Oh, well that’s okay then. Everybody makes mistakes….

The man is, in order, as expert at avoiding speaking plainly as any politician, infuriatingly equivocal, blatantly partisan, and a master of spin. Nonetheless, if you can pick your way through all the fog, the confession is there. Here are some key sections with some commentary by me):

  • Ben Smith: “Dan Pfeiffer, who used to work for Barack Obama, recently wrote of the Times: “They do not see their job as saving democracy or stopping an authoritarian from taking power.” Why don’t you see your job as: “We’ve got to stop Trump?” What about your job doesn’t let you think that way?”

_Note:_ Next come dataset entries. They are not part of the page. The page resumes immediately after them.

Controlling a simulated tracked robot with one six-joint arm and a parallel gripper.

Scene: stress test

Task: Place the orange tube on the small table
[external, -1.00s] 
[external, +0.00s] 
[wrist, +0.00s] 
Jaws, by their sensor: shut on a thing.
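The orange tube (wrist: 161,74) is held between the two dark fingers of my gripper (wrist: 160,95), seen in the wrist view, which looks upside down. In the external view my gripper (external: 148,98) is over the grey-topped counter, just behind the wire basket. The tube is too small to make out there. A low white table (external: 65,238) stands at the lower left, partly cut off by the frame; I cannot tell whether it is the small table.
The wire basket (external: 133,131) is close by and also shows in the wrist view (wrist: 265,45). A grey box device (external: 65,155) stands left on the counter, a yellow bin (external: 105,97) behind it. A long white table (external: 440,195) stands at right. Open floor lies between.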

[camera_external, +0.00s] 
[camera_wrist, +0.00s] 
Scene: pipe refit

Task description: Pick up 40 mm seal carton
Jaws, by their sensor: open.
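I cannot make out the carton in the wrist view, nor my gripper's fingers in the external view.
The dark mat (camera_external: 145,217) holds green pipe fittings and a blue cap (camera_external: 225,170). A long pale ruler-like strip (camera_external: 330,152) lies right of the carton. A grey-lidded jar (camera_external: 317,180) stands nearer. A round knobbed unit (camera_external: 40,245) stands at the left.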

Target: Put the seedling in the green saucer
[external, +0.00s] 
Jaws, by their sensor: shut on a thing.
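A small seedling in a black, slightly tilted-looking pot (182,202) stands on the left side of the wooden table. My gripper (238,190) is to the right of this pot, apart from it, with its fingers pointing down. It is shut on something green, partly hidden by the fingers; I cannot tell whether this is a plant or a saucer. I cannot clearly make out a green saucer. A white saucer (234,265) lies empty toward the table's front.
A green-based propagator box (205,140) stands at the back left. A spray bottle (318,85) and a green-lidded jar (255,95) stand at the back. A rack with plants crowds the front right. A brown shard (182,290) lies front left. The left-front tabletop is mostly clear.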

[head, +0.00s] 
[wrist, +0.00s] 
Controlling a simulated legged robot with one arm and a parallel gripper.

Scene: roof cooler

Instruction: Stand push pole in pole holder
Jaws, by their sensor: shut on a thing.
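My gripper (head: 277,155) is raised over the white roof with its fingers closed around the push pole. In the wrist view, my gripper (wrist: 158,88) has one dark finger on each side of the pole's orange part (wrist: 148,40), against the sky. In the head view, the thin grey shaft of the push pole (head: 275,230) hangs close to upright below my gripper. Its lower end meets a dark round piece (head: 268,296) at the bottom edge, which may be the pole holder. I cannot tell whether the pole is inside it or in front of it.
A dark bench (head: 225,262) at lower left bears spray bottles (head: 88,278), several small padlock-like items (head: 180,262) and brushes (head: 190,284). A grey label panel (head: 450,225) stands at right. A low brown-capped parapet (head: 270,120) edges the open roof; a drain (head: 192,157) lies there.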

    Joe Kahn: “Good media is the Fourth Estate, it’s another pillar of democracy. One of the absolute necessities of democracy is having a free and fair and open election where people can compete for votes, and the role of the news media in that environment is not to skew your coverage towards one candidate or the other, but just to provide very good, hard-hitting, well-rounded coverage of both candidates, and informing voters. If you believe in democracy, I don’t see how we get past the essential role of quality media in informing people about their choice in a presidential election. To say that the threats of democracy are so great that the media is going to abandon its central role as a source of impartial information to help people vote — that’s essentially saying that the news media should become a propaganda arm for a single candidate, because we prefer that candidate’s agenda. It is true that Biden’s agenda is more in sync with traditional establishment parties and candidates. And we’re reporting on that and making it very clear. It’s also true that Trump could win this election in a popular vote. Given that Trump’s not in office, it will probably be fair. And there’s a very good chance, based on our polling and other independent polling, that he will win that election in a popular vote. So there are people out there in the world who may decide, based on their democratic rights, to elect Donald Trump as president. It is not the job of the news media to prevent that from happening. It’s the job of Biden and the people around Biden to prevent that from happening. It’s our job to cover the full range of issues that people have. At the moment, democracy is one of them. But it’s not the top one.”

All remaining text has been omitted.